The price of accessibility

Creating a safe and secure Web site, where customers can shop and bank without worrying is essentially what all IT directors...

Creating a safe and secure Web site, where customers can shop and bank without worrying is essentially what all IT directors strive for, but at what cost, asks Julia Vowler

Bringing order to the e-business before it gets out of hand is steadily looming as a key priority. For IT directors, this means there's sure to be a fair bit of agony on the road to e-business ecstasy.

One aspect of the looming e-chaos is the sometimes conflicting area of Web security versus Web access. Obviously, the most secure Web site possible is one that doesn't allow any users on to it at all - it can sit there in cyberspace, clean and unsullied, and completely useless. Alas, that is the equivalent of cutting bank robberies by never keeping cash in a bank - not much use to customers.

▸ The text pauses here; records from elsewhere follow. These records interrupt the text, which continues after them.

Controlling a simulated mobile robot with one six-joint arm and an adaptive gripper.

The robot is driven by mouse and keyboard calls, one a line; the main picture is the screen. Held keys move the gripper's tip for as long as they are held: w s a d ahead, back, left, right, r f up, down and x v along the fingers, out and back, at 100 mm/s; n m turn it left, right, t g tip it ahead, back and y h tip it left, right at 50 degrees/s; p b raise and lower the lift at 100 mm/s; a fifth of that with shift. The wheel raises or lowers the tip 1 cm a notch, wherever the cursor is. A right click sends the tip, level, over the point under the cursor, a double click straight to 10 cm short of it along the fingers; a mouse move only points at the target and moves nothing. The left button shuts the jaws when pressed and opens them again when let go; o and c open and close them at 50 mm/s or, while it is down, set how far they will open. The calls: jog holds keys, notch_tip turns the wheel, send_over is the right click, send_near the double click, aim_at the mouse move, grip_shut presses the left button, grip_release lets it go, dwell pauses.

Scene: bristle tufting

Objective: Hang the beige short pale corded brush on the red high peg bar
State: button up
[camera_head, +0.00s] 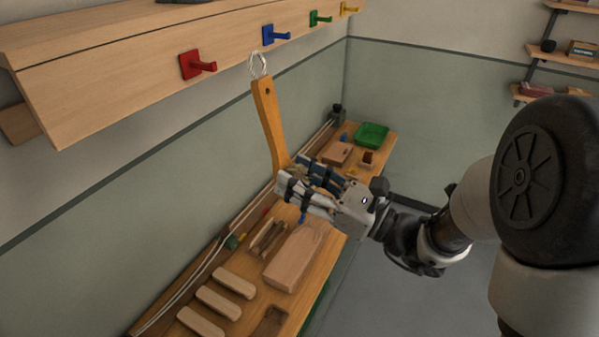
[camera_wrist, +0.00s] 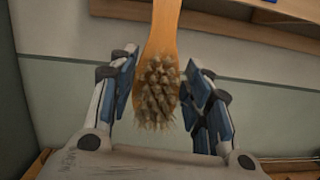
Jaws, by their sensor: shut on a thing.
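A wooden brush (camera_head: 268,122) with an orange-tan handle stands nearly upright in the head view, with a pale cord loop (camera_head: 258,65) at its top end. My gripper (camera_head: 289,182) is shut on the brush near its lower, bristle end. In the wrist view the brush's pale beige bristles (camera_wrist: 158,92) show between my two fingers (camera_wrist: 160,90). The red peg (camera_head: 198,65) sticks out from the high wooden bar (camera_head: 120,85), to the left of the loop in the picture. The loop shows apart from the red peg. The exact depth between them is hard to tell.
Blue (camera_head: 276,35), green (camera_head: 320,18) and yellow (camera_head: 350,9) pegs follow along the bar to the right. Below is a workbench (camera_head: 262,303) with wooden blocks (camera_head: 295,258), several brush backs (camera_head: 218,302) and a green tray (camera_head: 372,135). The air below the bar is clear.

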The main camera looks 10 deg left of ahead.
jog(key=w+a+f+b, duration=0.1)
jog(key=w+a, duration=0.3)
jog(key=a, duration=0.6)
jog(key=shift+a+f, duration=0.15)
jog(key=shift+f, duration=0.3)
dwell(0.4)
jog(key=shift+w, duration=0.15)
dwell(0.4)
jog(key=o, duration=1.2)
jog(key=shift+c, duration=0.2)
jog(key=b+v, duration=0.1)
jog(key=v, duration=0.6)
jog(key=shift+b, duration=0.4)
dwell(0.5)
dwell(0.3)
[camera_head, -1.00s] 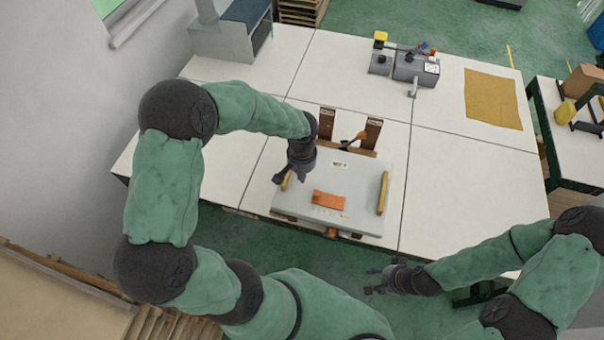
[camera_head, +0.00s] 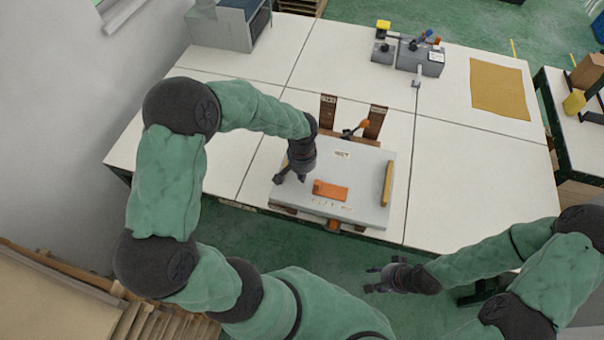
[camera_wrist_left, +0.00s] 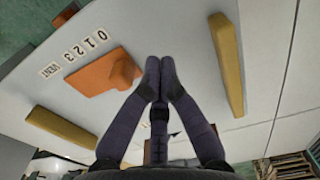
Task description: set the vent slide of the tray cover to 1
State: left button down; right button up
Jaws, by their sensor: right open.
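The grey tray cover (camera_head: 355,205) lies on the near edge of the table. Its orange vent slide (camera_head: 331,191) has a raised knob at its left end; in the left wrist view the slide (camera_wrist_left: 93,76) and knob (camera_wrist_left: 123,69) sit beside printed marks 0, 1, 2, 3 and VENT (camera_wrist_left: 75,53). The knob is toward the 0 end; the exact setting is unclear. My left gripper (camera_head: 291,179) is over the cover, left of the knob. In its wrist view the fingertips (camera_wrist_left: 160,66) meet, empty, beside the knob. My right gripper (camera_head: 372,279) is open and empty, off the table.
A yellow handle (camera_head: 387,184) is on the cover's right side; the wrist view shows two yellow handles, one (camera_wrist_left: 228,63) close to my fingers. Brown posts (camera_head: 375,122) and an orange-tipped lever stand behind the cover. A grey device (camera_head: 418,60) and brown mat (camera_head: 499,88) lie farther back.

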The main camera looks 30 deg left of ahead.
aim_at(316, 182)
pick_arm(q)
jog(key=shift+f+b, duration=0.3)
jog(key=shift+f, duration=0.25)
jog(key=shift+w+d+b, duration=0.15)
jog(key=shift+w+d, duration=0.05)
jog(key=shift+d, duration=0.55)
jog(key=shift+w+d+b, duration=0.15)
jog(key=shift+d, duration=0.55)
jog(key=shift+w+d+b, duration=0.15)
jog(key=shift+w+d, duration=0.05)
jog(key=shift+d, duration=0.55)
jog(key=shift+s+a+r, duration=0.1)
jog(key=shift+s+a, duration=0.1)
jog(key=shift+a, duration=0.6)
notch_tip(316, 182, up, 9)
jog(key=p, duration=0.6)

Conversely, what customers would really like to do in Web-land is wander wherever their whim takes them, browsing and buying without hindrance. They don't want to be greeted by 'No Entry' signs.

The same dilemma is being played out within the company itself. Ever since client/server computing arrived and empowered the business units, freeing them from the tyranny of central IS, there has existed a tension between the needs of central IT to set standards, and the inclination of departmental IT to evade them. The same thing is happening again in e-business, especially when it comes to Web access management.

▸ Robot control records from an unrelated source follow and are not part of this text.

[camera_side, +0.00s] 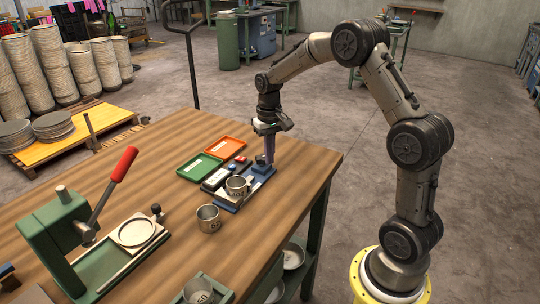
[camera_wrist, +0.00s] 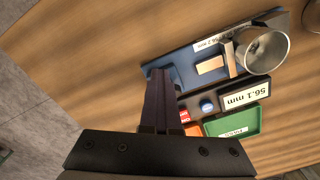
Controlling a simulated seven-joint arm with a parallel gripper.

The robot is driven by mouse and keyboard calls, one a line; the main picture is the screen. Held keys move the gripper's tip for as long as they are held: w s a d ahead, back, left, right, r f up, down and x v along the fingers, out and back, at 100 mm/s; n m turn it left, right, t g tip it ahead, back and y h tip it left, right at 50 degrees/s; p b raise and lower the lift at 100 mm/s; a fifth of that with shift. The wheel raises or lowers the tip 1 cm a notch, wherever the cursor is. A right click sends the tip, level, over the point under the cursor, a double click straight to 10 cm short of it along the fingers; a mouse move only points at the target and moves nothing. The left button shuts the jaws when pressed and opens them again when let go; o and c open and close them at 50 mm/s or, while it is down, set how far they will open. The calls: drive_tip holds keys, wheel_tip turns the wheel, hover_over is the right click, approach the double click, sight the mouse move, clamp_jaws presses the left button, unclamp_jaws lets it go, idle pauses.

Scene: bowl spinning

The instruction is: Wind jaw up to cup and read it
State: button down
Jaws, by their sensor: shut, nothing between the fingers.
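A metal cup (camera_side: 237,187) stands on the blue measuring fixture (camera_side: 262,178); it also shows in the wrist view (camera_wrist: 264,48). In the wrist view a tan jaw block (camera_wrist: 211,65) lies close beside the cup, near a pale upright plate; I cannot tell whether the jaw touches the cup. The readout (camera_wrist: 245,94) appears upside down and shows 56.1 mm. A red button (camera_wrist: 185,116) and a blue button (camera_wrist: 207,107) sit beside it. My gripper (camera_side: 269,160) is shut and empty, pointing down at the fixture's end away from the cup. Its fingertips (camera_wrist: 160,72) hide part of that end.
A green tray (camera_side: 199,166) and an orange tray (camera_side: 226,147) lie behind the fixture. A second cup (camera_side: 208,218) stands on the table in front. A green press with a red handle (camera_side: 124,164) stands at left. Another cup (camera_side: 198,291) is at the near edge.

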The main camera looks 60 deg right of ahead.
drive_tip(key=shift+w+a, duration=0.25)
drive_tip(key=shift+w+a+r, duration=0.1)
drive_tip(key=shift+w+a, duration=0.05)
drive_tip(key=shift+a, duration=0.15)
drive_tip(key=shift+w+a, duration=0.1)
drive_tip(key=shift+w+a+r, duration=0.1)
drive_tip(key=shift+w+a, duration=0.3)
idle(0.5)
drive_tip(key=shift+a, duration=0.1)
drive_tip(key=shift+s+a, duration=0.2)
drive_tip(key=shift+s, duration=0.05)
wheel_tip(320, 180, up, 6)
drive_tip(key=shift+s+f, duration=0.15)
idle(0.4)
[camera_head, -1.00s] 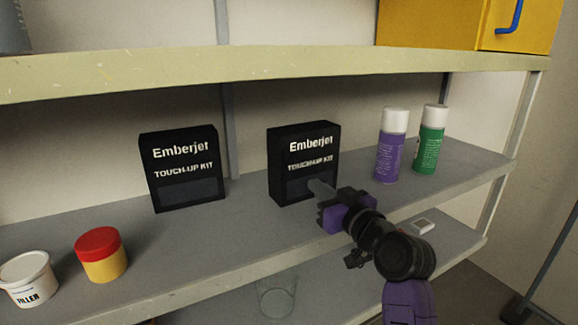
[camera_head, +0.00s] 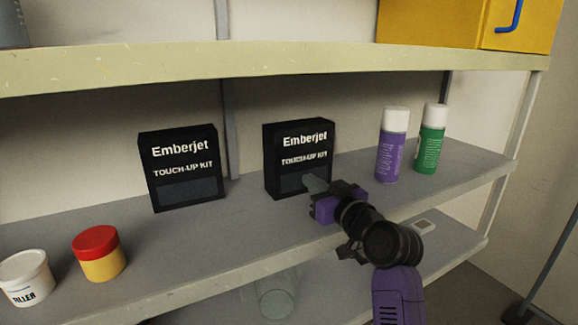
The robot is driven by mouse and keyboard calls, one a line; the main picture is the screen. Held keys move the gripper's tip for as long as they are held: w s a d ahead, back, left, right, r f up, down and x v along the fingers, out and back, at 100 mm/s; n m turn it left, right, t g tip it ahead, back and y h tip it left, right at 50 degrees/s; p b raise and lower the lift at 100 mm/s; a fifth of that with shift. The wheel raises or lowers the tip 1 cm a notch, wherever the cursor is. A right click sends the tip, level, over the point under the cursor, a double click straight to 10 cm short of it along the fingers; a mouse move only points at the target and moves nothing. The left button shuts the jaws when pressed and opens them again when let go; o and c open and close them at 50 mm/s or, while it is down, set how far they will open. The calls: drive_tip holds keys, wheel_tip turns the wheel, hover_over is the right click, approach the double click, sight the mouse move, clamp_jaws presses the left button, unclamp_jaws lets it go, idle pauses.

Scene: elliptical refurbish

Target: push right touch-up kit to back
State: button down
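The right touch-up kit (camera_head: 298,158), a black box with white "Emberjet" lettering, stands upright on the middle shelf (camera_head: 235,225). The left touch-up kit (camera_head: 180,168), a matching black box, stands upright to its left. My gripper (camera_head: 313,186) is at the lower front of the right kit, with its grey fingertip end against or very near the box face. I cannot tell whether it touches. The fingers look close together, but their gap is too small to make out. The right kit's lower right front is partly hidden by the gripper.
A purple spray can (camera_head: 391,146) and a green spray can (camera_head: 430,140) stand right of the kit. A red-lidded yellow jar (camera_head: 99,254) and a filler tub (camera_head: 27,279) stand at the front left. A yellow cabinet (camera_head: 440,22) is on the shelf above. A glass jar (camera_head: 276,296) is below.

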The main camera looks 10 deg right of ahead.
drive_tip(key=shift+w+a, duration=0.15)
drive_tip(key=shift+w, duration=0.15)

All too often, warns Michael Jannery of Web security company, Gradient, different business units each venturing into e-business for good and commercially sound reasons, will do their own thing without thinking through the implications for the company as a whole.

"Access management is undertaken within each business unit," he points out.

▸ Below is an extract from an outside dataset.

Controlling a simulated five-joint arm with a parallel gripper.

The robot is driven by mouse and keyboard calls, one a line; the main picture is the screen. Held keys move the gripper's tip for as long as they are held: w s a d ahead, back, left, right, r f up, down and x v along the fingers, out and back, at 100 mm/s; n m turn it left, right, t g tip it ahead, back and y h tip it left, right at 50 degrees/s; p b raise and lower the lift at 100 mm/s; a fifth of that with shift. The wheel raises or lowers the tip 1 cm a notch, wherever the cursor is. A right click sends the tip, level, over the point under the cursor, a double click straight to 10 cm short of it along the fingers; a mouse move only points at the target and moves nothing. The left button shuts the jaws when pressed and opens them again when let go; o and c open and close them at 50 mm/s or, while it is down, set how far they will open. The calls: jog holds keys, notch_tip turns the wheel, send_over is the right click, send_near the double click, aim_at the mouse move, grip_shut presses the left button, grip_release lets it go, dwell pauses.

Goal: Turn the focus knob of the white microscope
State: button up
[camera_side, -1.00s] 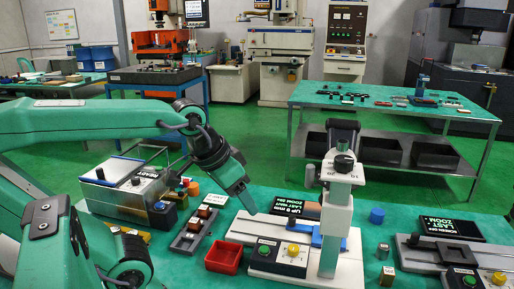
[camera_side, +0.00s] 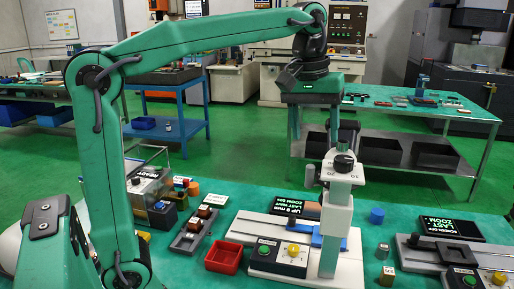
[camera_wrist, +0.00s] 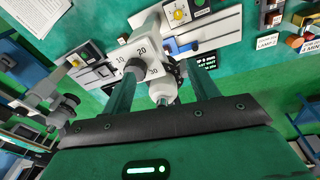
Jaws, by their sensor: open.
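The white microscope (camera_side: 337,220) stands upright on its pale base, right of centre in the side view. Its focus knob (camera_side: 344,163) is dark and sits on a white head marked with numbers. The numbered head (camera_wrist: 143,56) shows in the wrist view, ahead of and between my fingers. My gripper (camera_side: 314,122) points down above the microscope in the side view, its fingers spread apart. In the wrist view my open gripper (camera_wrist: 162,88) has nothing clearly held between its fingers. I cannot tell whether a finger touches the microscope.
A red tray (camera_side: 223,257) and a grey switch strip (camera_side: 198,230) lie left of the microscope. A second grey rail unit (camera_side: 435,255) is at the right. A back table (camera_side: 400,100) stands behind.

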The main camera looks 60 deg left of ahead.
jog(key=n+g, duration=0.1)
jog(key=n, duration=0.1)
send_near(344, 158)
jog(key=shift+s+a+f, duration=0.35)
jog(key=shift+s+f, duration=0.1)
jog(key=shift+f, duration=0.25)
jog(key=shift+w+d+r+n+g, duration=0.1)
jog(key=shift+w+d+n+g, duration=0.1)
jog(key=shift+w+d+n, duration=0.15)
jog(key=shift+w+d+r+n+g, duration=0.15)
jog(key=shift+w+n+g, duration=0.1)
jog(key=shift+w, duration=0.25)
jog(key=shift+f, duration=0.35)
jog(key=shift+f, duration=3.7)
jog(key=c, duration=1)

Inevitably, central IT is then expected to support all the inevitably different access management systems and policies. This is not only costly and time-consuming for central IT, but also, warns Jannery, makes the company look like multiple companies - any customer accessing, say, a personal banking site has no reason to think it has anything to do with the separate investment banking site, run by a separate business unit.

Not only could they take their business to any other bank's Web-based services, but there may be times when cross-site reference is needed, such as when a customer wants to buy an equity and use funds from his current account - a platinum level customer would be allowed to go overdrawn with impunity to make the purchase, not so the others.

But only the personal banking business unit can decide if a customer is platinum or not - that's their own business-risk decision, not a central standard imposed by IT. It also takes a toll on IT.

"You need to standardise a common (Web-security) infrastructure so that IT doesn't have to support (multiple versions)," argues Jannery. "But if IT manages all Web access, business units will accuse it of getting in the way."

What makes sense, argues Jannery, is to adopt a strategy whereby central IT is responsible for customer/ site-visitor authentication. Meanwhile, each business unit is responsible for setting the authorisation that customers can enjoy when let loose on its Web site to do nothing more than browse innocuously for information or alter records in core systems as they transfer money in and out of their accounts.

"User authentication should be handled by central IT, but access policy should be set by the business unit," says Jannery. "For example, a browser can remain anonymous, but to close an account needs proof of identification by means of, say, a digital certificate."

In his experience, says Jannery, this issue emerges as a problem when about three business units launch e-business. That's when the IT director gets the alert.

"I've spoken to about 12 to 18 banks in the UK and the US and every heads starts to nod," he points out. "They haven't found a way to cut through the problem."

Nor is it just on the issue of security that the problem arises - as the Web matures, personalisation is growing. Again, the split between having a central directory, managed by IT, for authentication, and letting authorisation be decided and applied by the business unit with the e-business, is the way forward, says Jannery.

This division of function should achieve the balance between a secure, coherent Web-security infrastructure - a single method of authenticating identity - and the ability of the business units to remain flexible and in as much local control of what identified Web-users are then allowed to do. But there is, admits Jannery, the issue afflicting all centralised databases and directories, remote access times.

"Providing it's logically centralised," he suggests, "the directory can be physically decentralised with, say, London customers being held in London, Singaporean customers in Singapore, and so on."